In Reclamation's recently released "Secure Water Act Section 9503(C) - Reclamation Climate Change and Water 2011" report, a consistent, detailed analysis of the effects of potential climate changes on water supplies for major Reclamation basins was performed. However, the effects of increasing concentrations of atmospheric carbon dioxide on watershed ET and runoff were not included. Furthermore, improved methods developed under a WaterSMART grant to the Desert Research Institute (DRI) for estimation of the solar radiation, atmospheric humidity, and wind speed terms in the Penman-Monteith equation were not available for the analysis.
This research project will address these gaps in several ways. A comprehensive review of previous studies and an assessment of existing methods and models for quantifying the effects of climate change on watershed ET and runoff will be performed. The review component will include a thorough review of existing scientific literature on climate-vegetation interactions, evaluation methods, and existing models used for simulating evapotranspiration and growth of native vegetation present in upland watersheds throughout the western United States. Special emphasis will be given to the effects of CO2 as uncertainties associated with its importance have been expressed in some studies. The results of the literature review and database development performed in Task 1 will directly benefit Reclamation programs by providing a comprehensive reference to studies, data, methods and models that can be used in future climate change studies.

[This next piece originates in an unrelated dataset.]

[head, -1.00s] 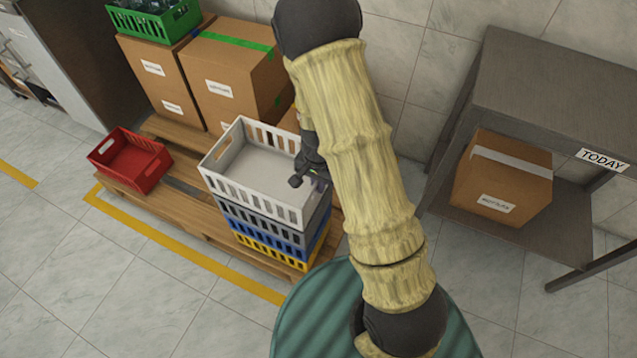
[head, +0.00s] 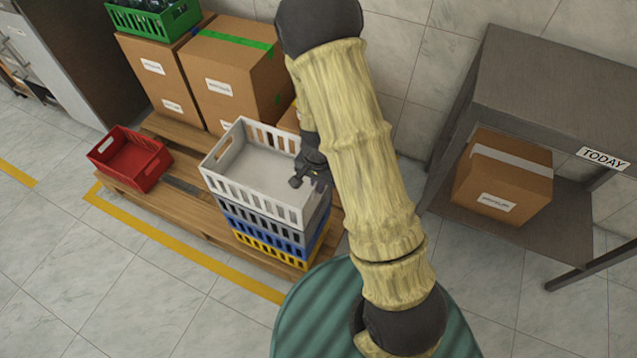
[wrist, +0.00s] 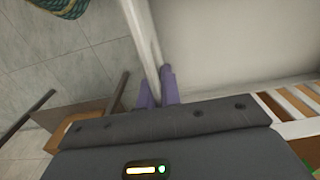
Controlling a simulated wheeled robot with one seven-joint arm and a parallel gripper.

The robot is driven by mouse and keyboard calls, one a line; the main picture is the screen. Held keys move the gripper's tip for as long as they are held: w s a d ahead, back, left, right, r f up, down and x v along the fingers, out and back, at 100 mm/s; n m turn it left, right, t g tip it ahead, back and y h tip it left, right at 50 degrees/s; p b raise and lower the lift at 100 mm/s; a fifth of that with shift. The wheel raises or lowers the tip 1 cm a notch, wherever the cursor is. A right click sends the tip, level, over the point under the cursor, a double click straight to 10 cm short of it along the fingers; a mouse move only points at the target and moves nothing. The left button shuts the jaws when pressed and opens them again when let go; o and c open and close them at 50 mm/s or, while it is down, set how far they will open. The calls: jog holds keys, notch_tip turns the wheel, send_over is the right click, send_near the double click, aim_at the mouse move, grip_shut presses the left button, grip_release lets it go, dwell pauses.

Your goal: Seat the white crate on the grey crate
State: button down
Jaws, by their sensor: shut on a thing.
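The white crate (head: 262,198) is at the top of a stack on the pallet, upright and roughly level, with its inside empty. The grey crate (head: 262,229) is directly under it, with only its sides showing. The two look aligned and touching, but I cannot tell whether the white crate's base is fully nested. My gripper (head: 319,186) is at the white crate's right wall. In the wrist view its purple fingers (wrist: 158,90) are shut on the white rim (wrist: 145,45). The fingertips are partly hidden in the head view.
A blue crate (head: 273,240) and a yellow crate (head: 272,255) are below the grey one. A red crate (head: 130,160) sits on the pallet (head: 185,215) at left. Cardboard boxes (head: 235,75) stand behind. A metal shelf (head: 540,85) is at right. The floor in front is clear.

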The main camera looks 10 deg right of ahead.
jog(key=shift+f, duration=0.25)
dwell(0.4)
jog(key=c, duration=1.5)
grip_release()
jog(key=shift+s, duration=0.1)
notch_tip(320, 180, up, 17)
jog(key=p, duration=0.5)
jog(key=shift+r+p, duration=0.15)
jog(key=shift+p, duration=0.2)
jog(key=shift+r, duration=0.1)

This research will also benefit Reclamation's climate change modeling efforts in several other ways. By selecting several watersheds where comparisons between the Variable Infiltration Capacity (VIC) model used for Reclamation's West-wide Climate Risk Assessment and the CV_WEAP, ParFlow and WEAP_DSSAT can be made, inter-model comparison of ET and runoff can be made to develop insights into how different modeling approaches, levels of calibration and watershed representations (gridded versus catchment objects) affect results. The WEAP intra-model comparisons using both the Penman-Monteith and PG_PM approaches will also provide a way to assess the importance of simulating the effects of shifts in the growing season, changes in the growth period length and the effects of elevated CO2 on vegetation growth and ET-runoff relationships.
Another benefit of the research will be the development of augmented climate projections in which improved estimates of solar radiation, humidity and wind speed are obtained to better characterize the selected watershed conditions. This will allow the benefits of augmenting climate projection datasets to be evaluated. Furthermore, the development of additional climate projections based on 800m spatial resolution NASA Earth Exchange (NEX) and the DRI statistical and dynamically downscaled climate projections will allow the benefits of improved spatial resolution and different downscaling methods to be examined.
The overall results of the study will also be useful to Reclamation and others by helping to identify and prioritize needs for future research on the gaps addressed by this study.
Contributing Partners
Contact the Principal Investigator for information about partners.
Research Products
Research products will focus on connecting with Reclamation mission related activities by providing briefings and workshops describing study methods, assumptions and simulation results through webinars and coordination with WWCRA, Basin Study and LCC activities. A technical report will prepared and distributed to partners and other interest groups. One or more manuscripts for publication in scientific journal will also be prepared.